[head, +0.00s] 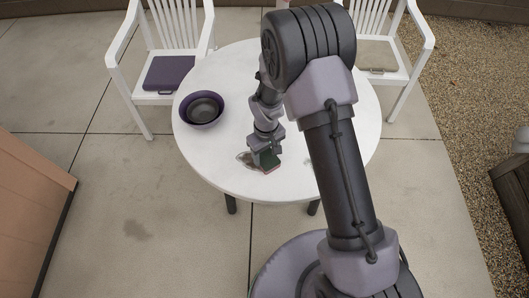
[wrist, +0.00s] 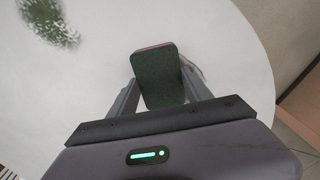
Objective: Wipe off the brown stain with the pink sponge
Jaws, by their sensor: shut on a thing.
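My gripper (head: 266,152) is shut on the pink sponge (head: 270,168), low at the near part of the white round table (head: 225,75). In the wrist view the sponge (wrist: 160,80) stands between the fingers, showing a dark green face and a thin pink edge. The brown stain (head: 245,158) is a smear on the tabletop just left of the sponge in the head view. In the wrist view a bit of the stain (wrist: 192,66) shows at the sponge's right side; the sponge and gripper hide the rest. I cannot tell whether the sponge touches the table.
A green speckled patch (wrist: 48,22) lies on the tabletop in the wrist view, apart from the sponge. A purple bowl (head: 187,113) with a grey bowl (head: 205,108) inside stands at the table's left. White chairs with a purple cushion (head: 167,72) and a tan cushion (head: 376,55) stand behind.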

● ● ● ● ● ● ●

> _Problem to solve_: Copy the part that starts at the line with "[wrist, +0.00s]" and finishes at the line with "Objective: Wipe off", both included, and nothing more. Pictures are left out.

> _Result below_:
[wrist, +0.00s] 
Objective: Wipe off the brown stain with the pink sponge

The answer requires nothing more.